Frylock's Gaming & Geekery Challenges WotC's Copyright Claims

Staffan

Adventurer
I’m sure Paizo’s lawyers would have something to say.

And much as the meme goes that courts side with whoever has the most money, generally they side with whoever is right (assuming nobody has no incompetent representation). The world isn’t actually that much of an evil plutocracy (yet).
I wouldn't say it's a matter of who has the most money, but rather that a rich party can extend legal maneuvering to the point where a poorer party just can't keep up and have to settle in some way. As a gaming-relevant example, see TSR's lawsuit against Gary Gygax and Game Designers' Workshop over Dangerous Journeys/Mythus
 

tomBitonti

Explorer
As I understand the core of the argument, it's that you can't play the game without using/stating/reproducing stat blocks and/or spells, and for many of these there is only a finite and small range of ways of expressing them textually, and there can't be copyright in text that is the mere expression of a game rule, and therefore there can't be copyright in stat blocks and/or spells.
Additional text omitted. I have a problem with the idea that "the mere expression of a game rule cannot be copyrighted". In the argument that is original presented, there is a justification presented, which is that an expression which is not sufficiently creative cannot be copyrighted, which seems possibly true -- working from the idea that expressions constrained by function are inherently less copyrightable -- but I can't recall this being concluded, except that the idea does follow from the handling of recipes, which as simple lists of ingredients and instructions -- are not copyrightable.

My instinct is that expressions of game rules can be copyrighted, but whether a particular expression is actually copyrightable does depend on additional factors.

Thx!
TomB
 
Just a little side note: In old times amongst wargame designers it was considered a sign of respect, if one designer mentioned the works of another designer as an inspiration to his own work. Perhaps copyright was more/less feared/enforced, but certainly those guys held up one aspect, that is lost nowadays: Give respect to those who went before you on that road. Certainly you can't invent the wheel anew each time, and the definition (= written rule) what a ZOC is and its effects are, can´t be rewritten every time anew in such a way, that it doesn´t look similar to the 1564 times that rule was written and published before. Perhaps wargaming is very different in many aspects, but one thing remains constant in that niche aspect of gaming: Nobody simply goes ahead to rewrite this rule and just puts his own copyright stamp on that and then starts arguing, that he is doing okay, since some obscure law decisions may be saying, that he is doing (perhaps) the right thing.
And since I make a bet, that Fyrlock is reading all of this: You may be right or wrong in your argumentation considering copyright aspects in this case. This is not for me to decide, there are better educated/versed people on this subject to do so. Certainly you have more insight into the subject of copyright, IP, PI or whatever part of legal subjects this whole affair is based on than I do, but from one of those guys who were raised on the normal foundations of civilized human conduct:
Personally spokne for me it´s bad behavour from your side in this case.
You may win at court, but what if you lose? Or are you gambling on an agreement outside of the court?
And a question I raised before, I state again: What is your personal reason to "go to war" on this subject?

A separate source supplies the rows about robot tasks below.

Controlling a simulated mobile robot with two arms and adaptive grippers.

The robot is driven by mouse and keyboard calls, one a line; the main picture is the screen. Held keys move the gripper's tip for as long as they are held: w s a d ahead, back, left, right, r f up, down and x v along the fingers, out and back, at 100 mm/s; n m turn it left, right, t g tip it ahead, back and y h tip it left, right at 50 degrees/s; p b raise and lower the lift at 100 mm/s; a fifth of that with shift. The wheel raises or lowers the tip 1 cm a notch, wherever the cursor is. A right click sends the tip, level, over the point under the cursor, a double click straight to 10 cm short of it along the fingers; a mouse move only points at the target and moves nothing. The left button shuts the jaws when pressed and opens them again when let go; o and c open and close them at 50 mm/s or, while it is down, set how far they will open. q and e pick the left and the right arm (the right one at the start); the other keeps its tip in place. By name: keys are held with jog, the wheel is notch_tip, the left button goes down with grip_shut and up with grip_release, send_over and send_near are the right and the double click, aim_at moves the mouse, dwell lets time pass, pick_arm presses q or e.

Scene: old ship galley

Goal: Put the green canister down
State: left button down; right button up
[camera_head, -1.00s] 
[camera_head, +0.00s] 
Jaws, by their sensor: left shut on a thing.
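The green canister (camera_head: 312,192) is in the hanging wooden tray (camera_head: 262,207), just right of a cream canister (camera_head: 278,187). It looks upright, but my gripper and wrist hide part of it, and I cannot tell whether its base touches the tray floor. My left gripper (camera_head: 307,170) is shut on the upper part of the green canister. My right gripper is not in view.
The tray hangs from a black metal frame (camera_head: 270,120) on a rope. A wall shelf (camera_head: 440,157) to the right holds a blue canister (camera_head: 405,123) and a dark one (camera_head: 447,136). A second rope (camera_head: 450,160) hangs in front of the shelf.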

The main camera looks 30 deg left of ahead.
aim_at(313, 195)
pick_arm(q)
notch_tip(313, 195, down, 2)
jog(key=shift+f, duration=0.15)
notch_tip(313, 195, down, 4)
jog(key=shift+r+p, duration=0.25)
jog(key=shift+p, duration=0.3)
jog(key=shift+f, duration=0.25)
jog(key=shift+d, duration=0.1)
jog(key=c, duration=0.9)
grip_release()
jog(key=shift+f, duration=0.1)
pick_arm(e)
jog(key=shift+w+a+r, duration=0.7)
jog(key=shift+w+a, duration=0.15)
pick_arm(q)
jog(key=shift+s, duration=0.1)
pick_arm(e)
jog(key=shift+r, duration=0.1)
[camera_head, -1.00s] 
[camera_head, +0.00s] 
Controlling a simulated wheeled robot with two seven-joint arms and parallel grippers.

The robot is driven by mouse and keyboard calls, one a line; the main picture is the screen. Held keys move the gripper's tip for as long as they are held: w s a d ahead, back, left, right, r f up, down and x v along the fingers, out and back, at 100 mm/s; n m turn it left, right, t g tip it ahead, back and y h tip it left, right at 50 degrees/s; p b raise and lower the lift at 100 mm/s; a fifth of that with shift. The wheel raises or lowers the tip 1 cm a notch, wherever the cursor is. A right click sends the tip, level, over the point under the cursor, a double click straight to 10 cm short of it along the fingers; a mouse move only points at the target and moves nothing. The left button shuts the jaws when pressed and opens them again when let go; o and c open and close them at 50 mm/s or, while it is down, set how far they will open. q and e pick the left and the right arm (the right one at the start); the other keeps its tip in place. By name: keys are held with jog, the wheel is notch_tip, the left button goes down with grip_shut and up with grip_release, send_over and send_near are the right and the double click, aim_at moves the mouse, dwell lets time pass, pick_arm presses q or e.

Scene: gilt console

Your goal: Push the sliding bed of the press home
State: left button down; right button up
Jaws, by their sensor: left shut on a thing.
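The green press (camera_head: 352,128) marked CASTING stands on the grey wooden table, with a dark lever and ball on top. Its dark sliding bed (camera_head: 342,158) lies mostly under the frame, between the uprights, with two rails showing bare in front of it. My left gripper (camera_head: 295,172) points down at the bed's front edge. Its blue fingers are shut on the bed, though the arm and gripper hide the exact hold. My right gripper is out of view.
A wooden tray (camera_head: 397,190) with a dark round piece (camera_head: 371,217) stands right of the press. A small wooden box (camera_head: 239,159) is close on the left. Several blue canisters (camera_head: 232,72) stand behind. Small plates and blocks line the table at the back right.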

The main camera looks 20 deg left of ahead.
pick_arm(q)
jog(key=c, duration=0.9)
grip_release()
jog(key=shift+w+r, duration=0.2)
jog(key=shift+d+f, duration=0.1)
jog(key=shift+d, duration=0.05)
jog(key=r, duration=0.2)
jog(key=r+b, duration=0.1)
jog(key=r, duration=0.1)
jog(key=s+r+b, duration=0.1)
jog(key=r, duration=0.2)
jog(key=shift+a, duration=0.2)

(Yes personal opinion and rant on that, sorry).
 

Beleriphon

Totally Awesome Pirate Brain
I’m sure Paizo’s lawyers would have something to say.

And much as the meme goes that courts side with whoever has the most money, generally they side with whoever is right (assuming nobody has no incompetent representation). The world isn’t actually that much of an evil plutocracy (yet).
I've often wondered that. I mean, its not like Hasbro couldn't just say buy Paizo to resolve the issue if they had to.

On evil plutocracy... I wonder some days Morrus, I wonder.
 

Beleriphon

Totally Awesome Pirate Brain
You can’t forcibly buy a private company.
True, I've never been entirely clear on the ownership structure of Paizo.

I'm still curious about Frylock's motivation after reading his second post. I can understand the legal principles he's applying to his logical, I just don't understand why. What's is the end game here, because if he's right and was successful in a court battle what does that actually do?